Blenheim, charmante petite ville

-Bonjour, je suis à la recherche de Liam
-Bonjour, c’est moi-même. Tu es Sébastien ? Me demanda-t-il
-Oui, c’est moi, je suis un peu en avance, désolé
-Vous pouvez revenir dans 10 minutes comme convenu ?
-Heu oui, sans problèmes

Je sors et attend patiemment dehors, alors qu’un vent de bâtard me gifle le visage à répétition. Pourtant, mon interlocuteur n’a pas l’air très occupé. Je le vois en train de se préparer un café. Liam a la quarantaine, mais cela ne se voit pas tant que ça. D’origine chinoise, son visage semble ne pas subir les ravages du temps. Sa coupe au bol, quant à elle, semble tout droit sortie d’un autre temps. Ses petites lunettes tombent sans cesse le long de son nez et il est constamment en train de les ajuster. Une fois les dix minutes écoulées, je rentre de nouveau et il me fait signe de le suivre dans son bureau, situé à l’arrière du comptoir. Il prend place sur une chaise et me demande d’aller en chercher une derrière la réception. Je m’exécute et ne peux m’empêcher de trouver son attitude d’ores et déjà agaçante. Il agrippe mon CV et commence à le consulter.

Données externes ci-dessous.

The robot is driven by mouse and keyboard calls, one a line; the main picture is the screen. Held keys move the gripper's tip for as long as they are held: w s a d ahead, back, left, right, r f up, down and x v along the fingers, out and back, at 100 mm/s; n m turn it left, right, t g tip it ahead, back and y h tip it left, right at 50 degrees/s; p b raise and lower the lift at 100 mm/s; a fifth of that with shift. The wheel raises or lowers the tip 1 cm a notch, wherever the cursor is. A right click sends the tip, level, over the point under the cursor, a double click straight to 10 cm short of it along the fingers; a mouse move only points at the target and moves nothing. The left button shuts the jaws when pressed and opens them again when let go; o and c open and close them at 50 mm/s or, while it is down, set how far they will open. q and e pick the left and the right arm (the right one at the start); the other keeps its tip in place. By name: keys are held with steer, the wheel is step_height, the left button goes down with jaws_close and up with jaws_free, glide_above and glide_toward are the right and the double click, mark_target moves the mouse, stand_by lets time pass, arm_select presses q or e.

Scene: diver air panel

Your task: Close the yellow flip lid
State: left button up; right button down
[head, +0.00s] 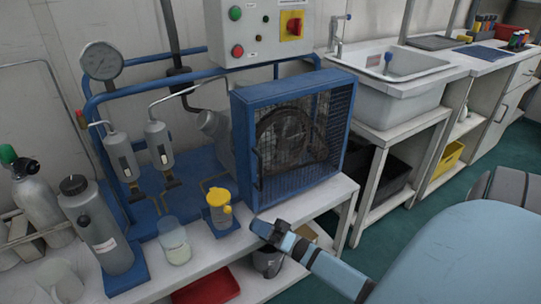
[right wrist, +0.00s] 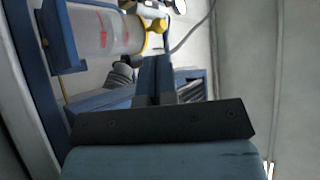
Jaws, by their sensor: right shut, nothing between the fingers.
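The yellow flip lid (head: 218,197) sits on top of a small clear cup (head: 221,217) on a blue base, left of the caged fan. A round yellow knob sticks out at its front right. In the right wrist view the cup (right wrist: 100,32) appears sideways, with the yellow lid's rim and knob (right wrist: 158,25) at its right end. I cannot tell how far the lid is open. My right gripper (head: 264,229) is shut and empty, to the right of the cup and apart from it; its fingers (right wrist: 157,62) point toward the lid side. My left gripper is not in view.
The blue caged fan (head: 290,135) stands close behind my right gripper. A clear beaker (head: 174,240) and a grey bottle (head: 96,225) stand left of the cup. A red tray (head: 207,288) and a dark bucket (head: 268,262) are below the bench edge.

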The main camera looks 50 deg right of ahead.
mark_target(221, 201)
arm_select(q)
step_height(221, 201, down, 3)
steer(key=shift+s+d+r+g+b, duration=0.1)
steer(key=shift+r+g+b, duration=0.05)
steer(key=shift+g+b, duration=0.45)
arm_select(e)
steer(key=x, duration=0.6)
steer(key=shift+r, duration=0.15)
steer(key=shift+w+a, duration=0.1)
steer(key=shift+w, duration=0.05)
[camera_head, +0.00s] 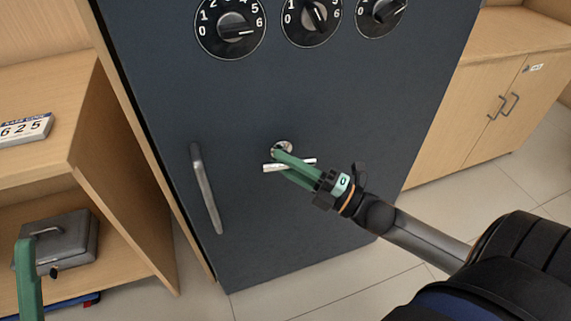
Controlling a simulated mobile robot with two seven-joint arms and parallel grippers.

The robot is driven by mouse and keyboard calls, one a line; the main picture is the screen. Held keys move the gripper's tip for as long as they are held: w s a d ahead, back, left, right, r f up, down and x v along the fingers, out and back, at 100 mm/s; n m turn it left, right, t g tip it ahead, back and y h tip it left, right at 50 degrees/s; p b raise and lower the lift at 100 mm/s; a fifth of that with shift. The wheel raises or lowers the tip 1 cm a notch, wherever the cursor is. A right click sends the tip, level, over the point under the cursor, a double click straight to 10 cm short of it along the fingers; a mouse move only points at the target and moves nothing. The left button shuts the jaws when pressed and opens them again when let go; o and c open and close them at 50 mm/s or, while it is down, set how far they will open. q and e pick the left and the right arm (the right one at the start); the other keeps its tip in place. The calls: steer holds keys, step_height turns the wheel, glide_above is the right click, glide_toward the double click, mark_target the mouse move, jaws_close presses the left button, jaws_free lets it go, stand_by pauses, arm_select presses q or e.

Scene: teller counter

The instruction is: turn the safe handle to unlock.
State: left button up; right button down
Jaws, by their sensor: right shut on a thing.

-Vous n’avez pas véritablement d’expérience en tant que « housekeeper », souligne-t-il
-Non malheureusement, mais je fais mon lit tous les jours, vous savez ! Plaisantais-je alors que Liam ne décrocha pas un sourire, par contre j’apprends très vite et je sais travailler seul. Ma grande capacité d’adaptation est ma force et je compte rester deux mois au minimum si vous vous décidez de m’embaucher.
-Tu as une voiture ?
-Si vous me permettez de rester ici gratuitement, je peux rester sur le camping et venir travailler tous les jours, sans aucun souci

L’espace camping est assez agréable

Liam a finalement l’air convaincu et me fait une visite du propriétaire. L’endroit est grand, pas gigantesque non plus, mais il peut accueillir pas mal de personnes. 12 chambres standard, 8 chambres avec cuisine, 8 chambres avec sanitaires personnelles, deux studios et un lodge avec 12 dortoirs de trois à quatre lits. A cela, il faut ajouter les blocs douche/toilette, l’espace détente et la cuisine. De plus, ces facilités sont dédoublées au niveau du camping. Le terrain, quant à lui, est plutôt vaste, avec des sites “powered” et “unpowered”, comprenez où l’on peut disposer d’électricité et d’autres pas. On y retrouve des barbecues, des bancs, des jeux pour enfants, des canards bruyants, de curieux weka, des lapins par dizaines et… un énorme chantier.

De part et d’autres, le chantier occupe pas mal d’espace

Le pont qui permet aux gens de quitter l’autoroute afin d’arriver à Blenheim se situe juste au-dessus du camping. Ils sont en train d’en construire un nouveau, mais bien évidemment cela prend du temps. Les travaux viennent à peine de commencer, je serai d’office réveillé à 7h tous les matins. C’est en tout cas comme cela que Liam me présente la chose. “Cela ne te dérange pas j’imagine ?”, me lance-t-il avec malice comme s’il essayait de tester mon degré d’acceptation. “Aucun souci”, lui répondis-je avec fermeté, “par contre, comment s’arrange-t-on pour le logement ? Puis-je garer mon van et rester gratuitement ici ?”. Nous convenons d’un deal. Je lui paie deux semaines de loyer, qu’il gardera comme caution et qu’il me rendra lors de mon départ. Ce sera sa garantie pour me faire rester au minimum deux mois.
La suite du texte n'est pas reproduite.